> Short exercise
Gather up the lines with the word "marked" in them.

> Robot episode data
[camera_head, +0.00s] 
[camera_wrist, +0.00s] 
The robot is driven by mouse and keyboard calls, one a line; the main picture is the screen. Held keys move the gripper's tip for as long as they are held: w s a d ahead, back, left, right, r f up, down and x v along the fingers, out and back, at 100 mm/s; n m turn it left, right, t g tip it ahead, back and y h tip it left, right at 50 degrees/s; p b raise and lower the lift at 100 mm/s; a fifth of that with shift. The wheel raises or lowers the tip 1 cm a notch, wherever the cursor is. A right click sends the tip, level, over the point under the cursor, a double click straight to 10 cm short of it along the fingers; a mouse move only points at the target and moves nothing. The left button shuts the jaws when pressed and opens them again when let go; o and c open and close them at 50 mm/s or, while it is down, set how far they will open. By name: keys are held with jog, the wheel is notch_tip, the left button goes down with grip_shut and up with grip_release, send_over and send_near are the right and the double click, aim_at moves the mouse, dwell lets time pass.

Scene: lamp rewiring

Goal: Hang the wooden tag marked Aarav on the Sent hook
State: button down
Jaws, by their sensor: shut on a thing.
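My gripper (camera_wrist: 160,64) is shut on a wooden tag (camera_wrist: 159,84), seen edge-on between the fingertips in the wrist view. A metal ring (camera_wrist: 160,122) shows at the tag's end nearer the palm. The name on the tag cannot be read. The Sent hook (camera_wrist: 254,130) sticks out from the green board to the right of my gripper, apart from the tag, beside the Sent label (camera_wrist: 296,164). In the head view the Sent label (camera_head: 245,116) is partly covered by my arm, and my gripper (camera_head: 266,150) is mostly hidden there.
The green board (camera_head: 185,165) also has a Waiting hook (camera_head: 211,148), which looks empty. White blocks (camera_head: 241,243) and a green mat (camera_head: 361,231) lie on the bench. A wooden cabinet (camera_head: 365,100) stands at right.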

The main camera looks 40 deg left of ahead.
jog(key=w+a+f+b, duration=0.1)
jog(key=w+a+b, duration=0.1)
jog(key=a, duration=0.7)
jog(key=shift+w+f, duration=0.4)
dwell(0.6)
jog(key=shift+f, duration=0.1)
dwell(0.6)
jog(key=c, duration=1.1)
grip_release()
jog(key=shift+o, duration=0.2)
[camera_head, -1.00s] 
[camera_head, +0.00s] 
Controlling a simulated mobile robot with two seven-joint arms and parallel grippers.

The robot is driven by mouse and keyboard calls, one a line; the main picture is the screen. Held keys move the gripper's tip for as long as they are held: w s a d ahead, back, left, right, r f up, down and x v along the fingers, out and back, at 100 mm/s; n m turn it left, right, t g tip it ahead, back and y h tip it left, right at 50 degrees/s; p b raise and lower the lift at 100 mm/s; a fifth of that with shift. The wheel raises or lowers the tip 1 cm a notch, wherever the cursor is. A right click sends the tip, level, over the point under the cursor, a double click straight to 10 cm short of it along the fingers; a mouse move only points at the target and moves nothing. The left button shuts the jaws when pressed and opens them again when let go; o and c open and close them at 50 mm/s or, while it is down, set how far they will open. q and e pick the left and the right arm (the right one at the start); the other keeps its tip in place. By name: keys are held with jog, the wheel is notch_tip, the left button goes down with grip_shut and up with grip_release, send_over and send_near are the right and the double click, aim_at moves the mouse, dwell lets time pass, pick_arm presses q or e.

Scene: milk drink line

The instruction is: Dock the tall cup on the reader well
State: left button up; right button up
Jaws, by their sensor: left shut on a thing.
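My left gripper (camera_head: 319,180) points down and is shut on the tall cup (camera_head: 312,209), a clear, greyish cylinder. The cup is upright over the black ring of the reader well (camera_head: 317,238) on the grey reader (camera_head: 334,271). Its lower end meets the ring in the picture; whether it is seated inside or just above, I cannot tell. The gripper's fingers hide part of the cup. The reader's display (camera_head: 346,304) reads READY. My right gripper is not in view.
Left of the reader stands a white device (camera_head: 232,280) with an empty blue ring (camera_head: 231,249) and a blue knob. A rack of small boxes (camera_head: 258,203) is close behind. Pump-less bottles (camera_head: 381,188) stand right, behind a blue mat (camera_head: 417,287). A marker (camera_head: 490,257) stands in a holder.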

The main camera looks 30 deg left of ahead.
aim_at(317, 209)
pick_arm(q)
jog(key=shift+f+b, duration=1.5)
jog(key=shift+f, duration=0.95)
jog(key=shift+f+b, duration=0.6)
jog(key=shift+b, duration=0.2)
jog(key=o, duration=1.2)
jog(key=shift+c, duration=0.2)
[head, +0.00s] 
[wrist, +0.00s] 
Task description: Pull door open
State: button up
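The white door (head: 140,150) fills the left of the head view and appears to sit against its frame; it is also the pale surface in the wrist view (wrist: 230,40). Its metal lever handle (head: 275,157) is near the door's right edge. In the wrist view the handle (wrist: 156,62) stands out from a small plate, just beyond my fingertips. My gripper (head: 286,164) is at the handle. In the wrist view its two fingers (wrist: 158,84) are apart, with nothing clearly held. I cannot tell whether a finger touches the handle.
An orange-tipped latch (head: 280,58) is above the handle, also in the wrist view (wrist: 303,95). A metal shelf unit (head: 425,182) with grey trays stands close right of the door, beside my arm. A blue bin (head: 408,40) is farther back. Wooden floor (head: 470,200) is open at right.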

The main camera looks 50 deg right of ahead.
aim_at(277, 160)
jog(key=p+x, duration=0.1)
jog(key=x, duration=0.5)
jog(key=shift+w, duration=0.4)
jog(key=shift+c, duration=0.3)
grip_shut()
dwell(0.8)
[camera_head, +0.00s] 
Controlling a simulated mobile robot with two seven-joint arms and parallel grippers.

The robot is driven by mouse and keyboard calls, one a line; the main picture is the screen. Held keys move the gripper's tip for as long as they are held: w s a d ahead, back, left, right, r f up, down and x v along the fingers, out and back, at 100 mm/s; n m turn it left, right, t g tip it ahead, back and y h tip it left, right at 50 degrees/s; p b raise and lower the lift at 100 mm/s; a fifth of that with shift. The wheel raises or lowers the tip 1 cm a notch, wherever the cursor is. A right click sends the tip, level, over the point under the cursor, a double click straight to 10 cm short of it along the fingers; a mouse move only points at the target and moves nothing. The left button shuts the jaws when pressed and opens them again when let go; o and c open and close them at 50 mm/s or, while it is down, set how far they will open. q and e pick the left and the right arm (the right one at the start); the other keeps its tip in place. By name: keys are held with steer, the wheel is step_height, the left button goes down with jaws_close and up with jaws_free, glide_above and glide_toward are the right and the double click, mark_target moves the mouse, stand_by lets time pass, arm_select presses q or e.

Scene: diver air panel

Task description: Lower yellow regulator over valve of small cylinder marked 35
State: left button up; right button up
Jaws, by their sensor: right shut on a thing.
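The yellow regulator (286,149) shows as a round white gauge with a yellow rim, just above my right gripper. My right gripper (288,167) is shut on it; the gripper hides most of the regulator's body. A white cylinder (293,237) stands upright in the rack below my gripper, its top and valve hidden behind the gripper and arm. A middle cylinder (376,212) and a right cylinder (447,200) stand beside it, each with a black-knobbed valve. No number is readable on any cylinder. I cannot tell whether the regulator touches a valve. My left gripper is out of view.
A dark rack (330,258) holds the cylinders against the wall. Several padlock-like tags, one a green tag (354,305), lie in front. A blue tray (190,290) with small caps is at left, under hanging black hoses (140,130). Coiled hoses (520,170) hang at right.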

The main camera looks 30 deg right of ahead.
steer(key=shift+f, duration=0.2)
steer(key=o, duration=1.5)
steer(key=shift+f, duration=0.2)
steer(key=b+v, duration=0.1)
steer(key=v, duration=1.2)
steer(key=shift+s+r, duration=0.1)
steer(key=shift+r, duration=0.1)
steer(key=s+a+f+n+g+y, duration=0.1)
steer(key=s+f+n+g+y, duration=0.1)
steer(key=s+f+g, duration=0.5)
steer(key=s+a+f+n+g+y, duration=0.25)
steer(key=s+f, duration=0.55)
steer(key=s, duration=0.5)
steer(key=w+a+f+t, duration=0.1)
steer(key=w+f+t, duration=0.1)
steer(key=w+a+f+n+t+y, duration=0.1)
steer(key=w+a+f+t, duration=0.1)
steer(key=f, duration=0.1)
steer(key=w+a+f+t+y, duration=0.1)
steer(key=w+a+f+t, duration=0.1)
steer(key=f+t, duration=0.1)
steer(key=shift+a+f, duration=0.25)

> In response
Goal: Hang the wooden tag marked Aarav on the Sent hook
Task description: Lower yellow regulator over valve of small cylinder marked 35

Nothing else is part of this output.